Этого «мудреца» звали Рустам Рустамов и был он на целых 4 года младше меня. Был он с деревни то ли Гурана, то ли с Буссе, где совершенно отбился от рук родителей. Вместе с сестрой, что приехала учиться в ПТУ, перебрался и он. Я, как большой любитель давать всякие клички, крестил его под новой кличкой «Кирпич», но она совершенно как-то на него не «ложилась», хотя рожа у него просила кирпича ежеминутно. Зато с подачи моего родного брательника, что усмотрел схожесть Рустама с высосанным до синевы сигаретным бычком, тут же переименовал его. Так у нас на районе появился «Бычок». Учился он, как и все мы в его возрасте так себе. И жизнь его еще помотает по всяким учебным заведениям, где он не осиливал обычно и месяца. На данный момент Рустам образован как надо и образование у него наивысшее, заключающееся в кое-как оконченном ПТУ десять лет назад. На кого он там учился, я не знаю, но как человек, неплохо его знающий, есть у меня кое-какие сомнения по этой своей учебе, но я в своем десятом классе тоже изрядно сомневался в нужности образования и вот почему.
Десятый класс я заканчивал с такой помпой и фанфарами, что можно было только удивляться. Вышел я по итогу не троечником, а вполне себе нормальным учеником с восемью четверками при остальных отличных оценках. Мало того, именно в десятом классе я победил на школьной олимпиаде по истории и обществознанию. Мне всучили очередные дипломы и двухтомник Степанова «Порт-Артур». Такие успехи не прошли мимо родителей, которые задали вполне резонный повторяющийся уже раз пять за год вопрос – кем я планирую стать после школы? А я не знал. Не, у меня в классе было полно народу, который прекрасно уже знал свою будущую профессию, а вот я был как кое-что в проруби. Неопределившийся. В городе на тот момент, повторюсь, кроме магазинов и местного РОВД нифига не работало. Куда идти? Это, наверное, покажется смешным, но до самого выпускного в 11 классе я не знал, куда мне двигать. Реально. Потому и острая необходимость в ВУЗе на тот момент лично для меня отпадала, ибо перспективы все были довольно сомнительными.

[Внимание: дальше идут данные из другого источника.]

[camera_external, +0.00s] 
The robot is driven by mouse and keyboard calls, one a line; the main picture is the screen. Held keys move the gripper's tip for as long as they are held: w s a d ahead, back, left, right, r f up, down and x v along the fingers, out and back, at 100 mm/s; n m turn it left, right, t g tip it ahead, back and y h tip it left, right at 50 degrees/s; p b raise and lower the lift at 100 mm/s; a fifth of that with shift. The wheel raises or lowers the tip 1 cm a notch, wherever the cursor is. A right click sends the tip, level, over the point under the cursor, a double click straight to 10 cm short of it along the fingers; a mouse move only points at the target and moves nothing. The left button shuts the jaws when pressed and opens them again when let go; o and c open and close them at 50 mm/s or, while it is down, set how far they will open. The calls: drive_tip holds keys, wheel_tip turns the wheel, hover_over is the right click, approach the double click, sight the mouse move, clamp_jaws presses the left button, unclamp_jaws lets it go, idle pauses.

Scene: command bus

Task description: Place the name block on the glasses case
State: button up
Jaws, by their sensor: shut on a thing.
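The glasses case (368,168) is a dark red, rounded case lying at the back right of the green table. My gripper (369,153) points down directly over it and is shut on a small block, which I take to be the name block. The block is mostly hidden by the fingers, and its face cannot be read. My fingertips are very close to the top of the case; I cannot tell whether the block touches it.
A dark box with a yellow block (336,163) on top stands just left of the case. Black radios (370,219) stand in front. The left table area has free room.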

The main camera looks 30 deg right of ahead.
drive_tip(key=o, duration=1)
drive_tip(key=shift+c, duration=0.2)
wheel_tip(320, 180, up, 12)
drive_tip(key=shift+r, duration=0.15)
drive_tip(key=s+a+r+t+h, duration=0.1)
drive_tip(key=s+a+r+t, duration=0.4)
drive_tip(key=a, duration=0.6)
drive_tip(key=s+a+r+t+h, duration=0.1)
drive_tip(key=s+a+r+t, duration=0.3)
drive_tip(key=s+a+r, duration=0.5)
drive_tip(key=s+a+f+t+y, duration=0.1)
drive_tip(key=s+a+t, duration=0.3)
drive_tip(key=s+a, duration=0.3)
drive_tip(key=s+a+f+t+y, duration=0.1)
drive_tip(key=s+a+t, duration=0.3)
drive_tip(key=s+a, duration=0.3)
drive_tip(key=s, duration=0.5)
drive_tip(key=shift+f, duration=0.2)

Начнем с того, что учился я весьма странно и брал больше все на горло, чем мозгами. И если с гуманитарными предметами было все хорошо, то с точными – уже возникали проблемы. Я честно осилил математику ровно до дискриминанта, но вот с производными у меня уже возникли проблемы. В момент превращения геометрии в тригонометрию, я тоже впал в ступор от всяких синусов-катангенсов. Векторная геометрия мне нравилась, и принципы золотого сечения мне были просты и понятны. А вот все связанное с формулами меня доводило до тихого помешательства. Именно потому, что у нас в физике не было каких-то особых формул, я физику обожал.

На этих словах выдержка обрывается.